Collection entries
+ + + + + + +

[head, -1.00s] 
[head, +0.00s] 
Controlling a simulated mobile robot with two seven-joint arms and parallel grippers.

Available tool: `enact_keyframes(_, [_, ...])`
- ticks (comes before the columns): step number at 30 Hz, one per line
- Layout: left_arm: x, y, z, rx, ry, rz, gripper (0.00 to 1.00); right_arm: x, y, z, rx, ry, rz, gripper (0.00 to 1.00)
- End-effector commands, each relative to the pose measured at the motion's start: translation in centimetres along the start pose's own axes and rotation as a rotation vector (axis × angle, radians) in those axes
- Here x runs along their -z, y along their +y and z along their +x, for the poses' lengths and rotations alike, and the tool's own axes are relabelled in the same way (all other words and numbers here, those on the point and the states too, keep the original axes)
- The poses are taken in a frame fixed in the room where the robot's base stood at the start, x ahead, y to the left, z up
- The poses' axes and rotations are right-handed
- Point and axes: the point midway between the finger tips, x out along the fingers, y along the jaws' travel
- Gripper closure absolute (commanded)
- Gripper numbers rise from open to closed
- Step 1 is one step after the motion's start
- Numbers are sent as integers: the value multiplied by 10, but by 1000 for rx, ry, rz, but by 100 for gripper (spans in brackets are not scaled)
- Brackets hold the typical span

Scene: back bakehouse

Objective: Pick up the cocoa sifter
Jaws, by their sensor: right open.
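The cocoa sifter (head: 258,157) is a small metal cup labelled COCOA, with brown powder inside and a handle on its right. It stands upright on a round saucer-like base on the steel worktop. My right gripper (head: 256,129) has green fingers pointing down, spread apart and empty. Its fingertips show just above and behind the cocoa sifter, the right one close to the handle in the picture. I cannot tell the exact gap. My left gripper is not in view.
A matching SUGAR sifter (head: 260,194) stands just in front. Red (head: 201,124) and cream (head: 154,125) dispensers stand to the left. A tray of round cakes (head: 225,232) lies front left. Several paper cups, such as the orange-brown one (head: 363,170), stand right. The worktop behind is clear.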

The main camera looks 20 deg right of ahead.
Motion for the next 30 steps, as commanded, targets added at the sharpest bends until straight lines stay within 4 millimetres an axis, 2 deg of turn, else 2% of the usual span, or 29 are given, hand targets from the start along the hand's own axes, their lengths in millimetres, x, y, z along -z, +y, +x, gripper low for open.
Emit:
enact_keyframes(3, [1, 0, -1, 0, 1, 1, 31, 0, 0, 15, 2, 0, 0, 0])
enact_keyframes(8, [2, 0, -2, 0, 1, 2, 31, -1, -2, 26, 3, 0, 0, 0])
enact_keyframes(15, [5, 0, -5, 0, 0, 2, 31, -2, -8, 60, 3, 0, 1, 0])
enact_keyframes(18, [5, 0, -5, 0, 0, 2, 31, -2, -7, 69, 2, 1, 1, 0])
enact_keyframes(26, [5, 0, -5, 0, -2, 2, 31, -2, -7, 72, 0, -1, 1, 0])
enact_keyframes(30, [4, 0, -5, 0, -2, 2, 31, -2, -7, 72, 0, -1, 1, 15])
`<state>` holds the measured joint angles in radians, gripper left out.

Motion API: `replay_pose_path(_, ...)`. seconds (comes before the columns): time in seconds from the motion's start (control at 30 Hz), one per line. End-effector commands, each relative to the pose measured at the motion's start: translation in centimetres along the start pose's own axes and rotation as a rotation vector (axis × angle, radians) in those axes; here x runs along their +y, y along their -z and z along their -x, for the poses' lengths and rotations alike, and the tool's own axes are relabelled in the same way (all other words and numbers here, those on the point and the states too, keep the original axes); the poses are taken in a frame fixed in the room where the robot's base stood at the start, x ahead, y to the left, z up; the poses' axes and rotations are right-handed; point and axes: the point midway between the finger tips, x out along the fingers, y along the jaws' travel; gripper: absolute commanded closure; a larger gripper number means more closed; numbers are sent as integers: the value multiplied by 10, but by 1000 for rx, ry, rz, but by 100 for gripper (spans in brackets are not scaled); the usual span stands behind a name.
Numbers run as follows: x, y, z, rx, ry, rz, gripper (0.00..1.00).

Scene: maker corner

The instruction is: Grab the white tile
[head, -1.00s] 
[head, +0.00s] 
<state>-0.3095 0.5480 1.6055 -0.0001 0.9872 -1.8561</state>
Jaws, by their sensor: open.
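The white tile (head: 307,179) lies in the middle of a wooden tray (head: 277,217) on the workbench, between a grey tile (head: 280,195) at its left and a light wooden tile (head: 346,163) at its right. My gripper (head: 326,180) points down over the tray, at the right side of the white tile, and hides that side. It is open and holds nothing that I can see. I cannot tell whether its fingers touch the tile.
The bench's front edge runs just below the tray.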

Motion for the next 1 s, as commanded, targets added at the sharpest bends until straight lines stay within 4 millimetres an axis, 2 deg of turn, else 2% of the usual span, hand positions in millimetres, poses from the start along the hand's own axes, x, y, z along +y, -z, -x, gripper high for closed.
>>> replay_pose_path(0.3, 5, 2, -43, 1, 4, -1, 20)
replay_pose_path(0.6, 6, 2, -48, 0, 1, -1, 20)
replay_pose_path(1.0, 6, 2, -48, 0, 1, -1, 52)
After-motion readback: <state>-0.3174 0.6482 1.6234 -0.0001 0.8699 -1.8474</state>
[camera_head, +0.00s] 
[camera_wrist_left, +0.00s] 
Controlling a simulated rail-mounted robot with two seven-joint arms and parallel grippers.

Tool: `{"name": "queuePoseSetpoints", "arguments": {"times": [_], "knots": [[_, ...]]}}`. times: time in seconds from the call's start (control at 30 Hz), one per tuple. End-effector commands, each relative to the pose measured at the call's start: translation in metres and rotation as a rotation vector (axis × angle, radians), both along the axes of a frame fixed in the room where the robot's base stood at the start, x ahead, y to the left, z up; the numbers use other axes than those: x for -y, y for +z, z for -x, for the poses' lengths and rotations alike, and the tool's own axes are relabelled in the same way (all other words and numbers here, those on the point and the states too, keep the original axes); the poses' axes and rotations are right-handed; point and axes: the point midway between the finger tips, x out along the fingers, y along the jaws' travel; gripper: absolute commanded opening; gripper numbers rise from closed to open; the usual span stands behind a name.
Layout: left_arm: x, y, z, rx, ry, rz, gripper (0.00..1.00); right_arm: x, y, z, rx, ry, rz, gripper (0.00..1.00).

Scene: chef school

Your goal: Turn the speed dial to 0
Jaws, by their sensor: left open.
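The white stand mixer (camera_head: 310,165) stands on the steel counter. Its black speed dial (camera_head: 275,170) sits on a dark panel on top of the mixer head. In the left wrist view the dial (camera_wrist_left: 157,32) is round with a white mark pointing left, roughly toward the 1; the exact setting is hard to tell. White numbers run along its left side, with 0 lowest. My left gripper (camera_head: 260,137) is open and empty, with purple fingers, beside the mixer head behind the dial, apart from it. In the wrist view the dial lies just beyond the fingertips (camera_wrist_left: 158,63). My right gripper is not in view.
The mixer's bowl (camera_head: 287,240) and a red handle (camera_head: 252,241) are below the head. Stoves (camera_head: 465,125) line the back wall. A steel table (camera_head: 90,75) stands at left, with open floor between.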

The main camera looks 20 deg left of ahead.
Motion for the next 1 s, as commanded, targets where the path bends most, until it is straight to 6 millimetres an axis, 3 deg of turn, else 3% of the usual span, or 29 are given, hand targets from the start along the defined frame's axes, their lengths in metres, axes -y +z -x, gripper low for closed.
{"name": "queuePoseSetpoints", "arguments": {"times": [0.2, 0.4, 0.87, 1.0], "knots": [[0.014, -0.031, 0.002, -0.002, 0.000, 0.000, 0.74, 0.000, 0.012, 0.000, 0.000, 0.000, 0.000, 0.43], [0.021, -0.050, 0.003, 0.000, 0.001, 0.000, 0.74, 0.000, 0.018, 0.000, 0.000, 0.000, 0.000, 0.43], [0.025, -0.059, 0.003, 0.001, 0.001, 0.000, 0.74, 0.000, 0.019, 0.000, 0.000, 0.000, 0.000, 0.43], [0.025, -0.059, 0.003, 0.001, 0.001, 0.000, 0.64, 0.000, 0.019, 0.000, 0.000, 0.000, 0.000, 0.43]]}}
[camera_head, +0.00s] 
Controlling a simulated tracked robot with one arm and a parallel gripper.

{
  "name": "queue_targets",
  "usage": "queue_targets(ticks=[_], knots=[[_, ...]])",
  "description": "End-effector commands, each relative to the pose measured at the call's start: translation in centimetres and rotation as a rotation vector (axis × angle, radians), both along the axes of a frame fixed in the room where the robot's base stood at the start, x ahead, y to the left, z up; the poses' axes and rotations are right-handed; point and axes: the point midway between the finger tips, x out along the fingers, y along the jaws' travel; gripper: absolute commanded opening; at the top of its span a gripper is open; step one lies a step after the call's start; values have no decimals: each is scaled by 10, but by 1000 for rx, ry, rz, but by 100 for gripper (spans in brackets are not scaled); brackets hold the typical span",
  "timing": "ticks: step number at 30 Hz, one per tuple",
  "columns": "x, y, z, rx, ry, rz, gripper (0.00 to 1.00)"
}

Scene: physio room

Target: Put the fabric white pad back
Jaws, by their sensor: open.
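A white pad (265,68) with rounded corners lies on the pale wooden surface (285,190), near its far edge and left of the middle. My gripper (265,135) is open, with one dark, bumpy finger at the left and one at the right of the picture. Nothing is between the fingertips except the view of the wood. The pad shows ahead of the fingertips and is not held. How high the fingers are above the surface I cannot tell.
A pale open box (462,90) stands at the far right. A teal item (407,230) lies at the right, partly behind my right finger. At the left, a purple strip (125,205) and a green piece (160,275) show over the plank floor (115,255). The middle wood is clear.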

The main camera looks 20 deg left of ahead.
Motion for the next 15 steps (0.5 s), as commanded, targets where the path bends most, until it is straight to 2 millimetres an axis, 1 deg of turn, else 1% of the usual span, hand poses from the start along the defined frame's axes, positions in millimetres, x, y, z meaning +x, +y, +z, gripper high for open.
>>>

+ + + + + + +

| Directions for this task |
Search the data for the string "seven". List each line that has it.

| Task response |
Controlling a simulated mobile robot with two seven-joint arms and parallel grippers.
Controlling a simulated rail-mounted robot with two seven-joint arms and parallel grippers.

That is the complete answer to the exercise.